Look below. Copy each line that has "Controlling" in it.
________________________
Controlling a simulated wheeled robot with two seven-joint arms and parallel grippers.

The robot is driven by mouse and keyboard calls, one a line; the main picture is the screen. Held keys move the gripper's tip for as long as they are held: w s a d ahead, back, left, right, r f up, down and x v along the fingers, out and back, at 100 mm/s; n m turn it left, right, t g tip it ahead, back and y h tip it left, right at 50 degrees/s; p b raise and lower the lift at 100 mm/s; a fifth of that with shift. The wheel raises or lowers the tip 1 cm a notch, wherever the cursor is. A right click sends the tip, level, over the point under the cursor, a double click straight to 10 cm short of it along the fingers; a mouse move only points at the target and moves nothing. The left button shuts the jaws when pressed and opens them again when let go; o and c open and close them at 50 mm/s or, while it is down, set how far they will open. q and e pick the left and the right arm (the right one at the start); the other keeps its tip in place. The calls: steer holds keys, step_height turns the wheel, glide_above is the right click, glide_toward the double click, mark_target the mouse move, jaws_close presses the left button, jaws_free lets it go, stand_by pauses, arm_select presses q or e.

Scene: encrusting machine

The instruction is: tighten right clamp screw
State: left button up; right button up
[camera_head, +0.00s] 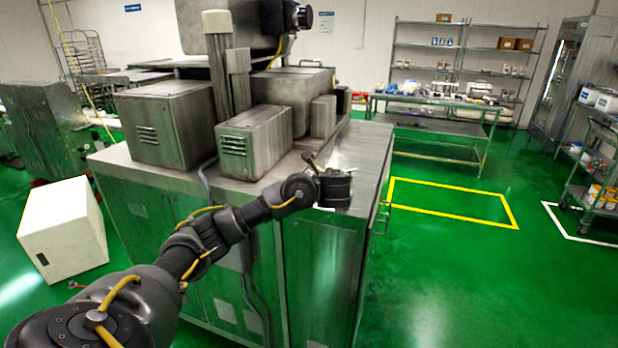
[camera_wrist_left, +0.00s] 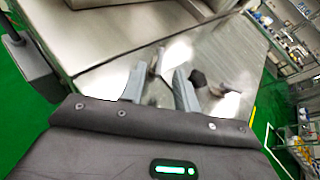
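The encrusting machine (camera_head: 240,215) is a large steel cabinet with boxy housings on top. My left arm reaches across its front. My left gripper (camera_head: 340,172) is over the right part of its top; its fingertips are hard to make out in the head view. In the left wrist view my left gripper (camera_wrist_left: 160,88) has its two grey fingers apart, with nothing clearly between them. A small dark knob-like part (camera_wrist_left: 199,78), possibly a clamp screw, shows just right of the right finger. A thin grey upright piece (camera_wrist_left: 158,60) shows beyond the fingers. My right gripper is not in view.
A white box (camera_head: 62,230) stands on the green floor at the left. A steel table (camera_head: 435,125) and shelves (camera_head: 470,50) are at the back. A cart (camera_head: 600,170) stands at the far right. The floor right of the machine is clear.

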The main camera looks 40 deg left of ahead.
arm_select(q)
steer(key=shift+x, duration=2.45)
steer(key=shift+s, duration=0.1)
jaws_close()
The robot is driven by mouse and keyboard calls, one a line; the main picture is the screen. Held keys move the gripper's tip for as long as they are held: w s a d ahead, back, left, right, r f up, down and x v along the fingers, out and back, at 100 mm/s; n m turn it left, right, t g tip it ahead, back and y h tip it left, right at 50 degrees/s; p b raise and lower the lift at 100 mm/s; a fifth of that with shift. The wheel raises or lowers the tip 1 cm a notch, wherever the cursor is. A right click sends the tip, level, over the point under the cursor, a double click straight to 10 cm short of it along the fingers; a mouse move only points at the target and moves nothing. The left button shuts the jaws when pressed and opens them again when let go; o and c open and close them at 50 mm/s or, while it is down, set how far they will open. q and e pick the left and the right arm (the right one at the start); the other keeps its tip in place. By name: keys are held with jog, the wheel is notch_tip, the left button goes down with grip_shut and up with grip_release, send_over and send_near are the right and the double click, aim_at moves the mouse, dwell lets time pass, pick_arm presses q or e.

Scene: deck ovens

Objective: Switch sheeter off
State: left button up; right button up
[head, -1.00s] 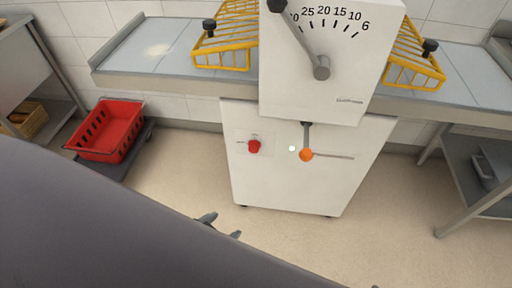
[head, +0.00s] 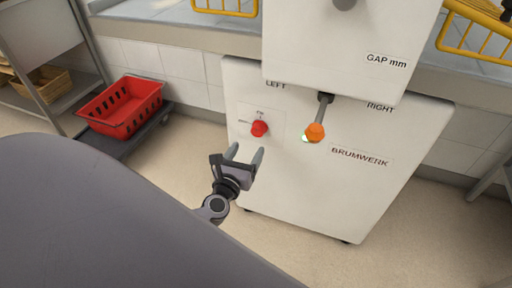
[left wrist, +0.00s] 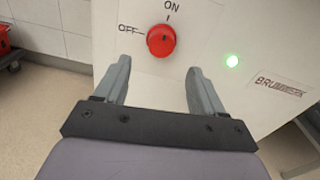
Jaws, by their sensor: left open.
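The sheeter (head: 300,180) is a white machine with a red rotary knob (head: 259,128) on its front. In the left wrist view the red knob (left wrist: 161,40) has an ON label above it and an OFF label to its left. A green light (left wrist: 232,61) is lit to the right of the knob. My left gripper (head: 245,153) is open and empty, just below and in front of the knob. In the left wrist view its two fingers (left wrist: 155,85) stand on either side below the knob, apart from it. My right gripper is out of view.
A lever with an orange ball (head: 315,132) sticks out right of the knob, partly over the light. A red crate (head: 124,110) stands on a low dolly at left. Yellow wire guards (head: 478,32) sit above on the belt table. The floor before the sheeter is clear.

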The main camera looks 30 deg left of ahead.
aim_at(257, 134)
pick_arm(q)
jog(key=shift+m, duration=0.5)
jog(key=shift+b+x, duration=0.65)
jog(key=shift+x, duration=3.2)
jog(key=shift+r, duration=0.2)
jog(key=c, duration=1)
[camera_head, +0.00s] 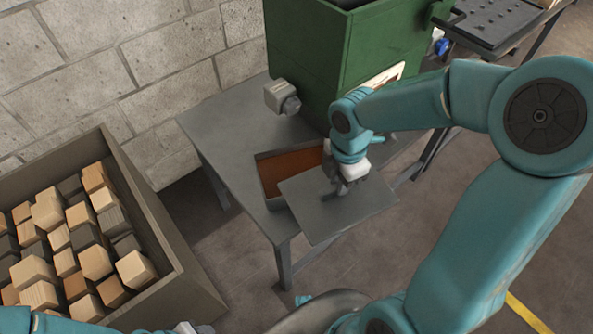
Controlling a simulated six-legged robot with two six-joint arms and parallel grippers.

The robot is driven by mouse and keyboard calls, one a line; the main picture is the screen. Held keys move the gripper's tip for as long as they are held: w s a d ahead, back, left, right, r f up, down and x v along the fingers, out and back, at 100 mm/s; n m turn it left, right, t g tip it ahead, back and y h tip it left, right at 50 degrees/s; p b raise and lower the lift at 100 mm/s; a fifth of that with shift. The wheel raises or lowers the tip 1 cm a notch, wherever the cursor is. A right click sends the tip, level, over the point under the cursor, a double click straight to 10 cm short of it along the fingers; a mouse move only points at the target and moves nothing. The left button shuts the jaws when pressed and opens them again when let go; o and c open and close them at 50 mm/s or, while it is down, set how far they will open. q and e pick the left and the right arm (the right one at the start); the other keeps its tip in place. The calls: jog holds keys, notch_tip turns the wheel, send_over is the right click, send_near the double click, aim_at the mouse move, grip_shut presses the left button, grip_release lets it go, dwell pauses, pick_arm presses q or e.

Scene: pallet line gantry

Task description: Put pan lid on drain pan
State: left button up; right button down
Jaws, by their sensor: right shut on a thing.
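The drain pan (261,178) is a grey rectangular tray with a rust-brown inside. It sits on the grey metal table, and its far left part shows. The pan lid (318,212) is a flat grey plate that hides the pan's near right part in the head view. My right gripper (340,184) is shut on the lid near its far right side. The lid reaches past the table's near right edge; its height over the pan is hard to judge. Part of my left arm shows at the bottom left edge, with its fingertips not clear.
A large bin (165,235) of wooden blocks stands at the left. A dark rack (495,25) is at the upper right. The table's left part is clear.

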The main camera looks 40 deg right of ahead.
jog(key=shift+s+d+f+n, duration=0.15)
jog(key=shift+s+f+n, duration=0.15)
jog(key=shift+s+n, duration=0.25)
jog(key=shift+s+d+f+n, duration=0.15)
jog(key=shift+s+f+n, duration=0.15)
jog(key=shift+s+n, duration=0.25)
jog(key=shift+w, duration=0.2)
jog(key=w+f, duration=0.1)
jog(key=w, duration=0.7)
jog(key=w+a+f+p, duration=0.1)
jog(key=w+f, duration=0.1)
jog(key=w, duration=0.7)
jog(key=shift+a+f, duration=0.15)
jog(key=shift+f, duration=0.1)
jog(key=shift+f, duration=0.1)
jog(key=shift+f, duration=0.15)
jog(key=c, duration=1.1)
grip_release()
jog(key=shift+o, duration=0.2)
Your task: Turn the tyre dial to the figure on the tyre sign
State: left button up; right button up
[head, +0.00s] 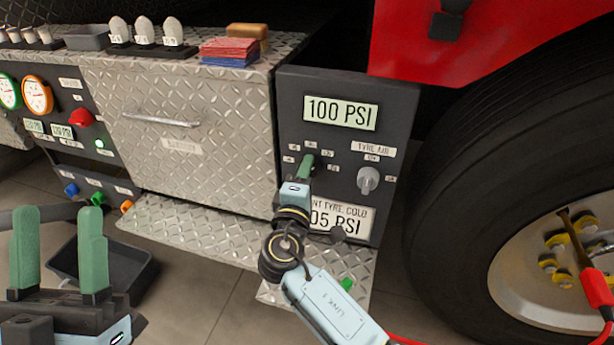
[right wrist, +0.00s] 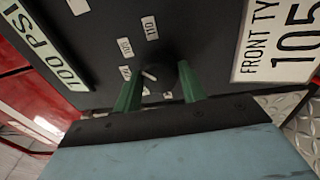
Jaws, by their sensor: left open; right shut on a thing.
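The tyre dial (right wrist: 165,76) is a dark round knob with a white pointer mark, on the dark panel (head: 290,95). In the right wrist view small labels around it include 105 and 110. My right gripper (right wrist: 158,84) is shut on the dial, one green finger on each side; in the head view my right gripper (head: 305,168) mostly hides it. The display (head: 340,113) above reads 100 PSI. The tyre sign (right wrist: 285,40) reads FRONT TY… 105; in the head view my right arm covers part of the sign (head: 352,222). My left gripper (head: 58,250) is open and empty.
A grey knob (head: 367,180) under the TYRE AIR label is right of my right gripper. A big tyre (head: 450,190) stands further right. A diamond-plate drawer (head: 180,145) and gauge panel are left. A black tray (head: 130,270) is behind my left gripper.

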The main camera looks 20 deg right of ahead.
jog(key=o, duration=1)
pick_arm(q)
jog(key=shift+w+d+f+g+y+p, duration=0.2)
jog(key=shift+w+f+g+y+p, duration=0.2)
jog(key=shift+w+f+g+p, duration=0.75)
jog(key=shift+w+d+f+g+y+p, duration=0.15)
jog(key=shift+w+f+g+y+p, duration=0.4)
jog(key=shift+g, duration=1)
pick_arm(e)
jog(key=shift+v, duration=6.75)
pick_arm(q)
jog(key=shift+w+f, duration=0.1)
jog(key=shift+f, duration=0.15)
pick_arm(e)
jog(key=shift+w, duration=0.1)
________________________
RESULT OF THE TASK:
Controlling a simulated wheeled robot with two seven-joint arms and parallel grippers.
Controlling a simulated six-legged robot with two six-joint arms and parallel grippers.

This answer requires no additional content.